◆ **YOUR OBJECTIVE**: What is the number of lines in these entries that contain "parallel"? State it alone.

◆ **TASK DATA**:
[START]
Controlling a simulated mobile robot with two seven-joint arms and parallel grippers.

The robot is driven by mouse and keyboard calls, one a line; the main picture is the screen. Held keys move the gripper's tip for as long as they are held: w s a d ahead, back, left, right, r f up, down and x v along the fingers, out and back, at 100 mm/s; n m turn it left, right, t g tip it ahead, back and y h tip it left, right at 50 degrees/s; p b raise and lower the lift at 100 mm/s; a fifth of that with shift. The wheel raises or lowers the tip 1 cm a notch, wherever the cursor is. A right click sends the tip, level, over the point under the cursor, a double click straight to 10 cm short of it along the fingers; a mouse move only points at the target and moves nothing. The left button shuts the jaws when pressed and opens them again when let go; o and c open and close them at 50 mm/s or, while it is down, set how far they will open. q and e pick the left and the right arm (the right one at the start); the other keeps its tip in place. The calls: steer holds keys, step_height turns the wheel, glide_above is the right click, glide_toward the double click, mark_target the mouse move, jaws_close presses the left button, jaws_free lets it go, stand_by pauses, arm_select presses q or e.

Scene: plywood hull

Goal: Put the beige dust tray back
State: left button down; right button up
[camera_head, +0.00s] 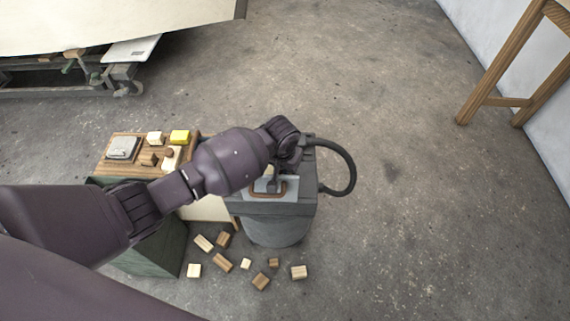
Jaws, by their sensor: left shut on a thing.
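A beige panel (208,210), which looks like the dust tray, shows below my left forearm, between the green cabinet and the grey dust machine (300,208). My arm hides part of it. The machine has a round drum below, a boxy top and a black hose. A brown loop handle (268,195) lies over a pale grey plate on its top. My left gripper (272,184) points down there and is shut on what looks like this handle. The fingertips are small and partly hidden, and whether the handle belongs to the tray cannot be told. My right gripper is not in view.
Several wood blocks (222,263) lie on the floor before the machine. A green cabinet (165,247) with a wooden top holding blocks stands left. A workbench (70,88) is at upper left, wooden legs (505,65) at upper right. The floor on the right is clear.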

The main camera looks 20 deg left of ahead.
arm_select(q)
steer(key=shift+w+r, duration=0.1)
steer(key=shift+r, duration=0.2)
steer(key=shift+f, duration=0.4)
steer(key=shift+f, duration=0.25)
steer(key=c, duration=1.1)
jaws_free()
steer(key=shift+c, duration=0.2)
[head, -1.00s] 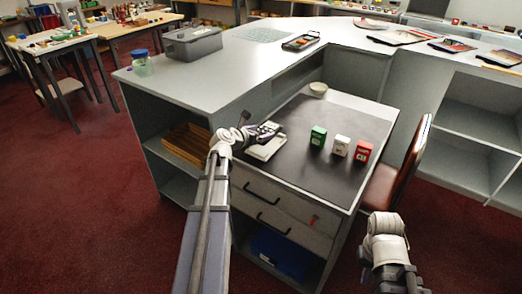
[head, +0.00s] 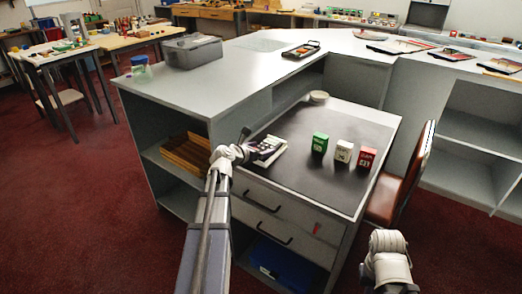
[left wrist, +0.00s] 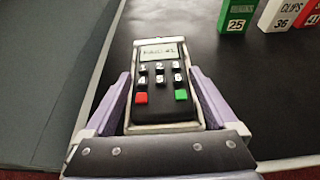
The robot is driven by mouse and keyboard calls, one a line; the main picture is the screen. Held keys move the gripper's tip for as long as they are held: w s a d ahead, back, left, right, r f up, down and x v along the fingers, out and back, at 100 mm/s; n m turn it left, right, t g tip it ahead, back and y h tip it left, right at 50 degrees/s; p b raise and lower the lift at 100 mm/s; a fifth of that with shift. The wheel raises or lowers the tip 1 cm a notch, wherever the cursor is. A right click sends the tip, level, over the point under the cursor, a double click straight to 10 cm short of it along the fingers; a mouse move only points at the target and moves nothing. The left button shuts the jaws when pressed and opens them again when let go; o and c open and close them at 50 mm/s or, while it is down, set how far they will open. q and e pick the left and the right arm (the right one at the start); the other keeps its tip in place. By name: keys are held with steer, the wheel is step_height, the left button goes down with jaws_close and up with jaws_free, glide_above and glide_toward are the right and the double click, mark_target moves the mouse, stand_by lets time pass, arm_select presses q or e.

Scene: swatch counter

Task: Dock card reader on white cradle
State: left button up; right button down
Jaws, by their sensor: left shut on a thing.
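The white cradle (head: 272,160) shows as a pale edge under the reader near the desk's left front. The reader is over it, but I cannot tell whether they touch. My right arm is at the lower right, clear of the desk; its jaws cannot be made out.
Green (head: 320,142), white (head: 343,151) and red (head: 366,159) boxes stand right of the reader on the dark desk mat (head: 310,170). A small bowl (head: 318,97) sits at the back. A brown chair (head: 400,185) stands at the desk's right side.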

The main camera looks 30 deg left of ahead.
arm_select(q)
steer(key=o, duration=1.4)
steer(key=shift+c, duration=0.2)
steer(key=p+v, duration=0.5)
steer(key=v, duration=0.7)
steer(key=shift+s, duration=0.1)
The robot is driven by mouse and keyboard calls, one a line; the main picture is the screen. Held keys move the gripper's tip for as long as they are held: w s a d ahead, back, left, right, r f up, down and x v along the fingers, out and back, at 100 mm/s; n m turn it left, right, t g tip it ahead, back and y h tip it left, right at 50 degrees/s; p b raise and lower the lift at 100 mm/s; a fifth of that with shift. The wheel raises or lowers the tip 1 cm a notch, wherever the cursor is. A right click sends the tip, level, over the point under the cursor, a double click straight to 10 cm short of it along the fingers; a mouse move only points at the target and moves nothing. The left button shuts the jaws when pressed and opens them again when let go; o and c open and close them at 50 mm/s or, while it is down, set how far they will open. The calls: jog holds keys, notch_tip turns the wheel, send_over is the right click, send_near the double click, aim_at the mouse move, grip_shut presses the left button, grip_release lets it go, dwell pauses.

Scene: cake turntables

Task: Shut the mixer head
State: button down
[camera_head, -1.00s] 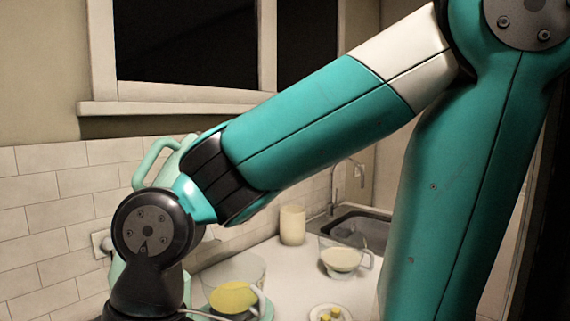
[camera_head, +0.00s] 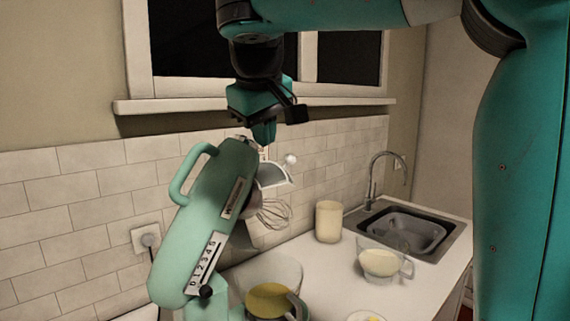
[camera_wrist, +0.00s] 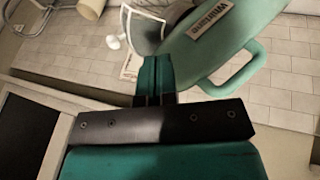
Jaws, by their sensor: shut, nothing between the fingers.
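The mint-green mixer head (camera_head: 207,225) is tilted up, with its handle on the left and a wire whisk (camera_head: 272,213) hanging at its right side. A glass bowl (camera_head: 270,285) with yellow contents is below the whisk. My gripper (camera_head: 264,134) is shut and empty, pointing down just above the raised top end of the head. In the wrist view my gripper (camera_wrist: 154,75) shows its closed fingers beside the mixer head (camera_wrist: 225,45). I cannot tell whether the fingers touch it.
A second glass bowl (camera_head: 381,262), a cream canister (camera_head: 328,221) and a sink (camera_head: 405,232) with a tap are to the right. A tiled wall and window sill (camera_head: 250,104) stand close behind my gripper. A wall socket (camera_head: 146,239) is left of the mixer.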

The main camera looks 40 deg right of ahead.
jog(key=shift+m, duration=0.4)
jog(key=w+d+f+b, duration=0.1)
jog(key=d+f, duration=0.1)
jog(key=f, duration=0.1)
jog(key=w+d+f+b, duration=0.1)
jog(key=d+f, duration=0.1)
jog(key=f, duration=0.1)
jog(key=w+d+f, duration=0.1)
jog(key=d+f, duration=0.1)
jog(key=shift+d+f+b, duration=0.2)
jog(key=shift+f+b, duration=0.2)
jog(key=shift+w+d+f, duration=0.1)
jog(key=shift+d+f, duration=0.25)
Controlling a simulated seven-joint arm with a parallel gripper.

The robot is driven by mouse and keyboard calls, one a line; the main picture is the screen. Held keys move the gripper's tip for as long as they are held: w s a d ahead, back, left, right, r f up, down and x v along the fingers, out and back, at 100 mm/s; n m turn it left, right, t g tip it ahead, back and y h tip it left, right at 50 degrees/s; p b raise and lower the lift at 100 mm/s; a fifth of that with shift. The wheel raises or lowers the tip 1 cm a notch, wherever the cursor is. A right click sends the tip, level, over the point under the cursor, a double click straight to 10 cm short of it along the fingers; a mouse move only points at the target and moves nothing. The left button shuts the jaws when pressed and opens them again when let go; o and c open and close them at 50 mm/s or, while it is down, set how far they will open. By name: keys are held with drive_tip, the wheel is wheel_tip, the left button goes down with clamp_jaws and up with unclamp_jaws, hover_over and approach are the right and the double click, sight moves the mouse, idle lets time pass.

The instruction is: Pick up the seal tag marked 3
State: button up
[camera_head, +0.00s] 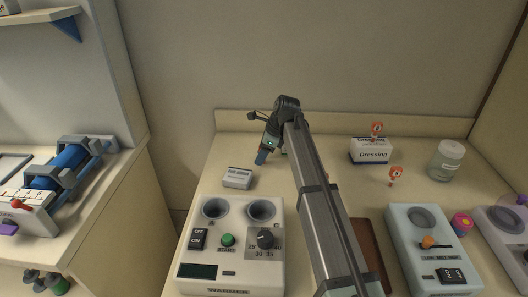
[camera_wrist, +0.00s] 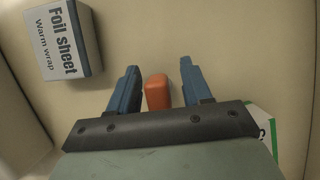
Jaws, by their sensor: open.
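My gripper (camera_head: 262,156) is open and points down over the counter's back left part. In the wrist view its blue fingers (camera_wrist: 158,92) stand on either side of an orange block-like piece (camera_wrist: 157,93), with a gap on each side. No mark shows on that piece, so I cannot tell whether it is a seal tag. In the head view one red-orange seal tag (camera_head: 376,129) stands at the Dressing box, and another red-orange seal tag (camera_head: 396,173) stands in front and to the right. Their marks are too small to read surely.
A foil sheet box (camera_head: 237,178) lies left of my gripper; it also shows in the wrist view (camera_wrist: 62,42). The Dressing box (camera_head: 371,152) and a jar (camera_head: 446,160) stand to the right. A warmer unit (camera_head: 232,245) and a pale blue device (camera_head: 433,250) are in front.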

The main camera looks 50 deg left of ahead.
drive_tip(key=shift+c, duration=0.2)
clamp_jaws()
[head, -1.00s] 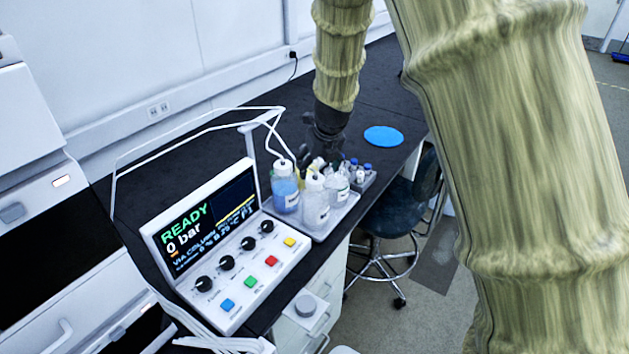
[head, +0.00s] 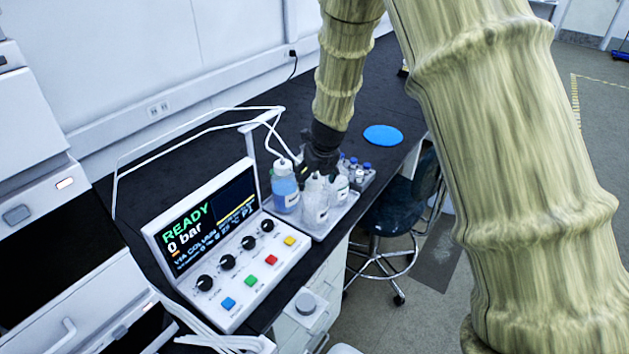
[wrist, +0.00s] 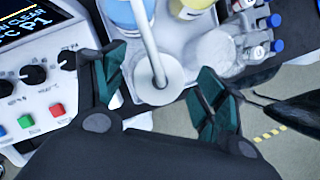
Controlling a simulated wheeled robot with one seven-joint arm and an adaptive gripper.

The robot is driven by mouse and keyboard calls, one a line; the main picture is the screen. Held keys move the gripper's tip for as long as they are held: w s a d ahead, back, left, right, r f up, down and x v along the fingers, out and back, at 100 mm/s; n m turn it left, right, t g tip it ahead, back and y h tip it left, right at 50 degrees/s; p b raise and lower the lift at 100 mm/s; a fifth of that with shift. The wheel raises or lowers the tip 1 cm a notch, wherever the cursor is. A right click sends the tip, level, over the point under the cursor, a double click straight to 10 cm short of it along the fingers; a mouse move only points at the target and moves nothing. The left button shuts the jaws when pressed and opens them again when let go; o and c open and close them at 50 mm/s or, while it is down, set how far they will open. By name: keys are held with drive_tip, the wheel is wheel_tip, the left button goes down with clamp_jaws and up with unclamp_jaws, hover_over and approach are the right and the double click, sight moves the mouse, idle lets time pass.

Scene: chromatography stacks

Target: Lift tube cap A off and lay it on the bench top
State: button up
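A white round cap (wrist: 168,88) with a white tube running into its middle shows between my fingers in the wrist view. I see no letter on it, so I cannot tell if it is cap A. My gripper (wrist: 161,68) is open, with one dark green finger on each side of the cap and visible gaps. In the head view my gripper (head: 319,160) is over the bottle group and hides part of it. A clear bottle (head: 315,212) stands at the tray's near side. A blue-liquid bottle (head: 285,193) has a white cap with a tube.
The bottles stand in a grey tray (head: 335,224). Small blue-capped vials (head: 366,167) stand just behind it. A control panel (head: 225,250) is at the left. A blue disc (head: 383,135) lies on the black bench top (head: 230,135), which has free room at the back.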

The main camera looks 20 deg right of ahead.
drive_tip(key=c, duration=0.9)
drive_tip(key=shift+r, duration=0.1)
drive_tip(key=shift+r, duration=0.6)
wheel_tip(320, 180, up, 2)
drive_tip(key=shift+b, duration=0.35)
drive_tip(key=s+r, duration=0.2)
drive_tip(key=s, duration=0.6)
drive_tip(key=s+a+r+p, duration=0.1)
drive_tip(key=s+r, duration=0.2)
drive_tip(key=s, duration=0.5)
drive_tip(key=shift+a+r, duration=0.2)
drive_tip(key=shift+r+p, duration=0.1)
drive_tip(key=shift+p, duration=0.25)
[END]
◆ **CORRECT ANSWER**: 2